Several other issues were named as Gayle Harris, the county’s public health director, led the discussion. Absentee landlords. Unkempt properties. Teen pregnancy. Lack of after-school programs. Parents illiterate in both English and their native language.

A straw poll showed the table’s top concerns to be the need for more mental health care, the prevalence of poverty and low home ownership rates.

Later in the evening, Machtinger’s table struggled to pare their list of solutions. “If you look at most of these things, they’re all variations of the same thing,” Machtinger observed.

The group ended up circling a note that read: “building relationships with parents/community/children (builds trust).”

Other solutions were promoted when a representative from each table summarized his or her group’s discussion. Aidil Collins, the chairwoman of Uplift East Durham and a denizen of Harris’ table, suggested offering tax credits to prompt mental health providers to work in the neighborhood — perhaps using the newly renovated Holton Center as a base.

Once everything wrapped up, County Commissioner Ellen Reckhow, a co-chairwoman of the initiative, expressed satisfaction with the event. “People were excited about the initiative and ready to roll up their sleeves and help,” she said.

“It was a great kickoff.”

EDCI DETAILS

The East Durham Children's Initiative is focused on improving the childhoods and life outcomes of youngsters in a 120-block area of the city.

The target neighborhood is bounded by Alston Avenue on the west, Holloway street on the north, Miami Boulevard on the east and Hoover Road and N.C.-147 on the south. The area has about 7,900 residents. In 2000, their median income was around $11,200, or about half of citywide income levels.
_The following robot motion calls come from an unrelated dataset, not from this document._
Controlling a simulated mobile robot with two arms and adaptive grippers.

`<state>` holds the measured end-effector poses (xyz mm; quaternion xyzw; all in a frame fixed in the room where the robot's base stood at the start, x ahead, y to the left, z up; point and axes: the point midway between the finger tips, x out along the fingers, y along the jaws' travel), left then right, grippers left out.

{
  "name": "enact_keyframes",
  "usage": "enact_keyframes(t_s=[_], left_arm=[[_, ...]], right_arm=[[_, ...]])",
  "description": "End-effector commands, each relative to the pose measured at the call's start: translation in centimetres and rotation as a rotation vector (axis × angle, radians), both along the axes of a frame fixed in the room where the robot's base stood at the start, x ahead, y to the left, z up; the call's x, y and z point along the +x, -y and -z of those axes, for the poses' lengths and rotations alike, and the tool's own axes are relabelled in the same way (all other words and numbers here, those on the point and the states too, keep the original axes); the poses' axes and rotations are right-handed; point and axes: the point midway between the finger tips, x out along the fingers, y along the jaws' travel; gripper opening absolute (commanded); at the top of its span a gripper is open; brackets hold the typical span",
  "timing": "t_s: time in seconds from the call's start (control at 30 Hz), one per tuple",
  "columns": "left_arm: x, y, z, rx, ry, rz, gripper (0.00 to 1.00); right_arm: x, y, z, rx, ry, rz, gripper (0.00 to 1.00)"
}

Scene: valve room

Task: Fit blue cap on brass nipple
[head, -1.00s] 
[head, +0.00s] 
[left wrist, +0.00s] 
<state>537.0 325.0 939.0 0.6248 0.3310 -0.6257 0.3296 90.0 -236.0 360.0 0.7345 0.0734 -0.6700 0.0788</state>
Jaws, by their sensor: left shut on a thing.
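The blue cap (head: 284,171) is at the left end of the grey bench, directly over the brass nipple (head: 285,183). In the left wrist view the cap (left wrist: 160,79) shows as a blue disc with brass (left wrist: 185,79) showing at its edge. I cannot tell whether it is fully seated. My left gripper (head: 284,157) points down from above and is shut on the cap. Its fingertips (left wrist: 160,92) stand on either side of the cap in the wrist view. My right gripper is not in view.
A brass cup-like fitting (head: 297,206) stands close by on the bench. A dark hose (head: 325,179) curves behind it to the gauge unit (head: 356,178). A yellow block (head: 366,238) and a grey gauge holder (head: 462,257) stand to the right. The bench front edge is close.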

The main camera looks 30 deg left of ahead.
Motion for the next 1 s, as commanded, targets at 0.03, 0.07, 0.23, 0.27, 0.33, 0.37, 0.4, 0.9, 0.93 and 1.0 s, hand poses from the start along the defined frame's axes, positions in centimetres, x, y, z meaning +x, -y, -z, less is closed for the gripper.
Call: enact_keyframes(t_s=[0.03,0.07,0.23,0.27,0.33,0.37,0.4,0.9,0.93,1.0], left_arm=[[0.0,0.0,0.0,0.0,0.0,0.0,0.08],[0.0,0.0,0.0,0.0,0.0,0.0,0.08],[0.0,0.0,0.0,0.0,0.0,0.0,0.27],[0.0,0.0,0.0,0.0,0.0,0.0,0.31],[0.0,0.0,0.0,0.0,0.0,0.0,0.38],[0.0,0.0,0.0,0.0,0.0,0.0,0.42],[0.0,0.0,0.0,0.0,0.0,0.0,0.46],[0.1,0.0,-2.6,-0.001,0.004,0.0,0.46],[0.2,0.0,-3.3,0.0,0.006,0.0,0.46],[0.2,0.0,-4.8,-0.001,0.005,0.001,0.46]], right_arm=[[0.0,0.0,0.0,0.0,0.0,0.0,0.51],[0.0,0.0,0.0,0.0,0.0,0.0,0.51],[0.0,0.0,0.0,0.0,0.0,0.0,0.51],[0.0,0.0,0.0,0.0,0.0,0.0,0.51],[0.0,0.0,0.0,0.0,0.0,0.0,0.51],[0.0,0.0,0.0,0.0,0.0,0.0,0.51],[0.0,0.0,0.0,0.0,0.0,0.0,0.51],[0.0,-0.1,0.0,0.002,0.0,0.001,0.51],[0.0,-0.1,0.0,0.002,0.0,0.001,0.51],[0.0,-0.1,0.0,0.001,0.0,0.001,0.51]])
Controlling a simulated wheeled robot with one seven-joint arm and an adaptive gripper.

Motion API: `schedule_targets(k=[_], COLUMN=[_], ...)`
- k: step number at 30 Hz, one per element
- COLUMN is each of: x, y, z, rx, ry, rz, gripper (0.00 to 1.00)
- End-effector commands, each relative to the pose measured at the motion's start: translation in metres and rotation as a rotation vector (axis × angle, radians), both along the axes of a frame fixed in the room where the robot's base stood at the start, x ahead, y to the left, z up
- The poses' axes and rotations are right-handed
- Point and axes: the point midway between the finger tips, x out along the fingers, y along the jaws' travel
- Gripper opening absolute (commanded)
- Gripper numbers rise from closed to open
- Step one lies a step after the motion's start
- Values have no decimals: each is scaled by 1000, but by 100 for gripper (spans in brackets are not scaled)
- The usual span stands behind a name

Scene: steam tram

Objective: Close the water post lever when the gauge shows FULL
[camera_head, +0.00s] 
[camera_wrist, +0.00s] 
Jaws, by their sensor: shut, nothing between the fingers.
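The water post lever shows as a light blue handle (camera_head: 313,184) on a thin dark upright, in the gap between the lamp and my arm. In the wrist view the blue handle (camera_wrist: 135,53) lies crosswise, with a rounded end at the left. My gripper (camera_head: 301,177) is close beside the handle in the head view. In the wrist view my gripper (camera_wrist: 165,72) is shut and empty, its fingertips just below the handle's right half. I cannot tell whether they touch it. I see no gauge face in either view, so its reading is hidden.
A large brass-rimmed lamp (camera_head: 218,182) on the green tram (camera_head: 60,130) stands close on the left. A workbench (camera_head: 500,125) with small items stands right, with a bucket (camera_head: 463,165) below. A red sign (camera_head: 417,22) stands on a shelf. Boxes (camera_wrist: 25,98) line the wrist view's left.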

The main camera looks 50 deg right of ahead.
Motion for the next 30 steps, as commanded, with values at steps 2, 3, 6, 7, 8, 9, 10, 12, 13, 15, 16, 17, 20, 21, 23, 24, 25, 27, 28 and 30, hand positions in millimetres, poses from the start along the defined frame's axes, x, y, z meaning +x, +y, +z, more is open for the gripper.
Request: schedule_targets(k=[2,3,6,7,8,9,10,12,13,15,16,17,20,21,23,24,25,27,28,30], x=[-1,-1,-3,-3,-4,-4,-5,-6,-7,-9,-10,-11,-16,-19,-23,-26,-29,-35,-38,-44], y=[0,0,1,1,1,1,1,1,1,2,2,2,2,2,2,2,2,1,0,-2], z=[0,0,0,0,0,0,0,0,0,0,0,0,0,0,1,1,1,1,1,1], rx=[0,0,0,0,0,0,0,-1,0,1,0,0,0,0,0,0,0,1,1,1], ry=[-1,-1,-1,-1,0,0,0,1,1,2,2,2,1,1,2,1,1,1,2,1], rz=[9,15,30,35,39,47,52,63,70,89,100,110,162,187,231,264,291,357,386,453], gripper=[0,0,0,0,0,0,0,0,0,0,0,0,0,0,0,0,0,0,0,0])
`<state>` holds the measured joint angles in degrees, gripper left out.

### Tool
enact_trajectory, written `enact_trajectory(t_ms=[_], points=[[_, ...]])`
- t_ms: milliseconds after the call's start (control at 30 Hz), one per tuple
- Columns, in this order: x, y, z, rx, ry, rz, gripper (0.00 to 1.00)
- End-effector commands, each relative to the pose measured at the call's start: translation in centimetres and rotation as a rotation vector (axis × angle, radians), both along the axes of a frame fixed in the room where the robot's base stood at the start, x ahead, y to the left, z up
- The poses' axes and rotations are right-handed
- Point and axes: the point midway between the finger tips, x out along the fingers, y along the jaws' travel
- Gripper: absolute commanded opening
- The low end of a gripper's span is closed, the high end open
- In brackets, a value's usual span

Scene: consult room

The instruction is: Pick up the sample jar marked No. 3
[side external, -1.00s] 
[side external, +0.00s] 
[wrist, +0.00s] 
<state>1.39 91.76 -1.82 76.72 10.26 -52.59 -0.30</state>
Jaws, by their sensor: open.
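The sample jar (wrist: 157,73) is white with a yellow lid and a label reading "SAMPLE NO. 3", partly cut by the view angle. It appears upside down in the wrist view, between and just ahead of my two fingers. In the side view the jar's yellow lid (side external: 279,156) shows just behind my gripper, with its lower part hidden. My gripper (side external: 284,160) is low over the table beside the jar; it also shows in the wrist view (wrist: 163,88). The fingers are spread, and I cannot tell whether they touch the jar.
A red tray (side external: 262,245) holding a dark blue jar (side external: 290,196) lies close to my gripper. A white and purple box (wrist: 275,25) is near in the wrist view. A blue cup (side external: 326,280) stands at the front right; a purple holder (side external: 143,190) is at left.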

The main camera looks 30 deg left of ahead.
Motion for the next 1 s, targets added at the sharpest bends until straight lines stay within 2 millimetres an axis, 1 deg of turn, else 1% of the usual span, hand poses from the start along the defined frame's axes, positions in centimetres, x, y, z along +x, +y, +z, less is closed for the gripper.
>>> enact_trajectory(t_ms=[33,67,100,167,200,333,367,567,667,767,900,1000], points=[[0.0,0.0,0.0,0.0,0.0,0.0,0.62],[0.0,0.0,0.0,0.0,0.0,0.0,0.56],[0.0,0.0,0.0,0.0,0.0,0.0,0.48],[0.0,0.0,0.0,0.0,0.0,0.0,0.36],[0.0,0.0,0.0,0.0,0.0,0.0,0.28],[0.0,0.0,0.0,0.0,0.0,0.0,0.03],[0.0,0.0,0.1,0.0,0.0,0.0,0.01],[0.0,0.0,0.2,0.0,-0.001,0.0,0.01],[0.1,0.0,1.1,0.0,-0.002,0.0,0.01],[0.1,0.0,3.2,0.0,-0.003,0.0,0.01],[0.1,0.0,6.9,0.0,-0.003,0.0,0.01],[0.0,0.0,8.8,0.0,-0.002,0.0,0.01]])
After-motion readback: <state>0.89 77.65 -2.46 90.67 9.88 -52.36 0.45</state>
Several programs in the 1.2-square-mile area have either started recently or are gearing up to do so. The programs mainly fall under the rubric "the Incredible Years" and are meant to teach parents how to raise healthy infants, pre-schoolers and elementary-schoolers.

There is also an after-school tutoring program for 50 Y.E. Smith Elementary students selected by the principal, said Ellen Reckhow, a Durham County commissioner and a co-chairwoman of the East Durham Children's Initiative. And the initiative has attracted interest from a volunteer group that will soon launch a schoolwide reading program at Neal Middle, she said.

The next big step for the initiative will be to hold another community meeting later this year.

"This was about what needs to happen," Reckhow said. "We want to discuss how it should happen."

Reckhow and three other co-chairpeople guide a steering committee that distributes e-mail messages to about 70 people; it draws about 40 people at each meeting. The group has nine subcommittees working on various issues.

The initiative has no paid staff, Reckhow said.
comments (1)
« Wanda Boone wrote on Friday, Oct 16 at 03:13 PM »
I would like it to be clear that the table facilitators were not just agency folks and/or professionals. What is lost in this excellent piece on the Community Conversation is that regular folks like you and me served as facilitators as well.

Members of the community came up to the mic and shared their dreams of a better tomorrow and were engaged. There are also 18 Ambassadors who are on the ground, talking to residents within their neighborhoods and asking the same questions and bringing information back.

What I am most excited about is that professionals and community members sat at the Community Conversation together without one or the other being in charge, a tapestry of what and who has made Durham a place that I have been proud to call home for 38 years. We saw some of the best of Durham at the Community Conversation last night...now the real work begins!

For people without internet, the meeting notes are being transcribed and taken to the community by hand via the Ambassadors.

We will do this - Whatever it takes!